An old man present at the gathering says, "If only it was a little cheaper, more people would buy it. We want power even during the day." Not everyone in the village is buying power from the company. In August, DESI Power made Rs 27,900 from here.

Though agriculture is the primary source of income here, at least one member in most households in this Muslim-dominated village works in either West Asia or Mumbai as a labourer or a waiter in small-time restaurants.

For DESI Power, the business in Lokhariya includes sale of water by running five pumps on solar power. For every hour of supply, DESI Power charges Rs 100. In this village alone, the company provides electricity to 204 houses and a masjid, for four hours in the evening. Seven street lights are powered for free.
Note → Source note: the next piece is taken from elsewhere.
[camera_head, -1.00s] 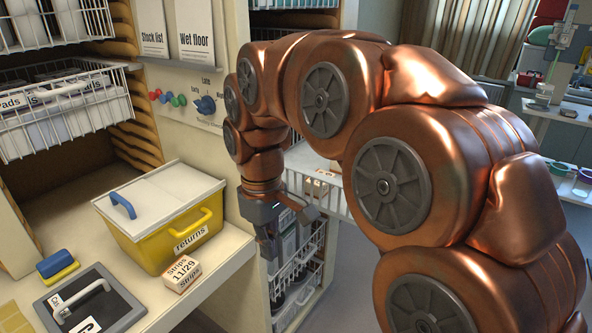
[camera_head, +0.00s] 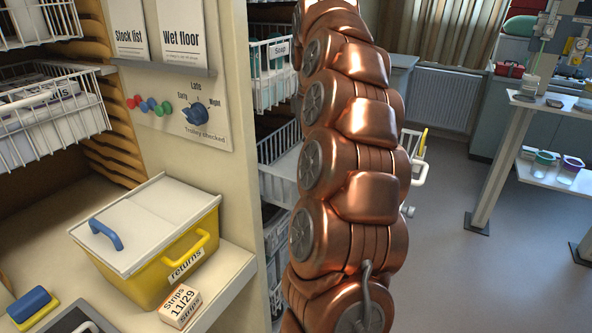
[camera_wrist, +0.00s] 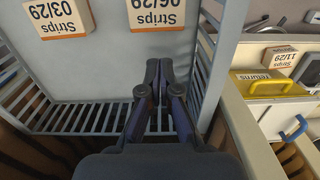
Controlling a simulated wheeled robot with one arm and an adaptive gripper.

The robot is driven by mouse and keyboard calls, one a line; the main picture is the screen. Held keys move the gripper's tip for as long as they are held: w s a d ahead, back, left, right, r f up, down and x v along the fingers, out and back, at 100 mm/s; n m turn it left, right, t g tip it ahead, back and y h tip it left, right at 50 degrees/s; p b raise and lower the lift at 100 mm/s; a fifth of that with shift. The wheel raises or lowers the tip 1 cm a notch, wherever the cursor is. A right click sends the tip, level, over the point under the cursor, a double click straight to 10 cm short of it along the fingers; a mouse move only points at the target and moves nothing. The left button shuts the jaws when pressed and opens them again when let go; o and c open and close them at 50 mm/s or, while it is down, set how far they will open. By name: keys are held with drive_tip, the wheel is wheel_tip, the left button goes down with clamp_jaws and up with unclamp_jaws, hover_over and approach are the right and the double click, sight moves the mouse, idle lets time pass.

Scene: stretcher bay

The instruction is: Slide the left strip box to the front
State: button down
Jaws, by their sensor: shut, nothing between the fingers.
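In the wrist view, two white and orange strip boxes lie in a wire basket (camera_wrist: 92,108). The box marked 03/29 (camera_wrist: 58,17) is at the picture's left and the box marked 06/29 (camera_wrist: 157,14) at its top middle. Their labels show upside down. My gripper (camera_wrist: 159,64) is shut and empty over the basket floor, its tips just short of the 06/29 box in the picture. A small gap shows between them; the tips' height is unclear. In the head view, my arm hides the gripper and both boxes.
A yellow returns box (camera_head: 176,262) and another strip box, marked 11/29 (camera_head: 180,306), stand on the counter (camera_head: 232,268) at left. Open floor (camera_head: 440,250) lies at right.

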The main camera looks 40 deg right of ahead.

What made DESI Power click in this village and a number of others in the district is the 'Bulluji' factor. Bulluji, S N Sharan to others, is the managing director of DESI Power. He hails from Mahalgaon and operates out of his house in Arariya's Chitraguptanagar colony.

Sharan says he was inspired by his brother H N Sharan, a power sector veteran. In 1996, H N Sharan and Ashok Khosla, founder of the New Delhi-based Development Alternatives, founded DESI Power. The company now has about 40 employees, including five engineers.

"There is one thing common to all of them. They are local boys who did engineering but decided to work for villages through our organisation," says S N Sharan. "Since I am a local person, people know me and it becomes easier for us to work."

In Mahalgaon, Sharan has employed Bhalo Devi, who runs a biomass plant, switches on the power supply from solar panels and operates machines and gassifiers. Though Bhalo Devi isn't educated, she is clear about her role and could well give tips on green energy to others. For DESI Power, she operates six water pumps that run on biomass and irrigate 150 acres. Sharan says he has never faced resistance from diesel genset operators in the villages where DESI Power came up with solar powered solutions. The biggest challenge is from mobile tower operators who try to sell power on the sly from such gensets, at cheaper rates. Such operators and similar commercial establishments are potential customers the firm is eying.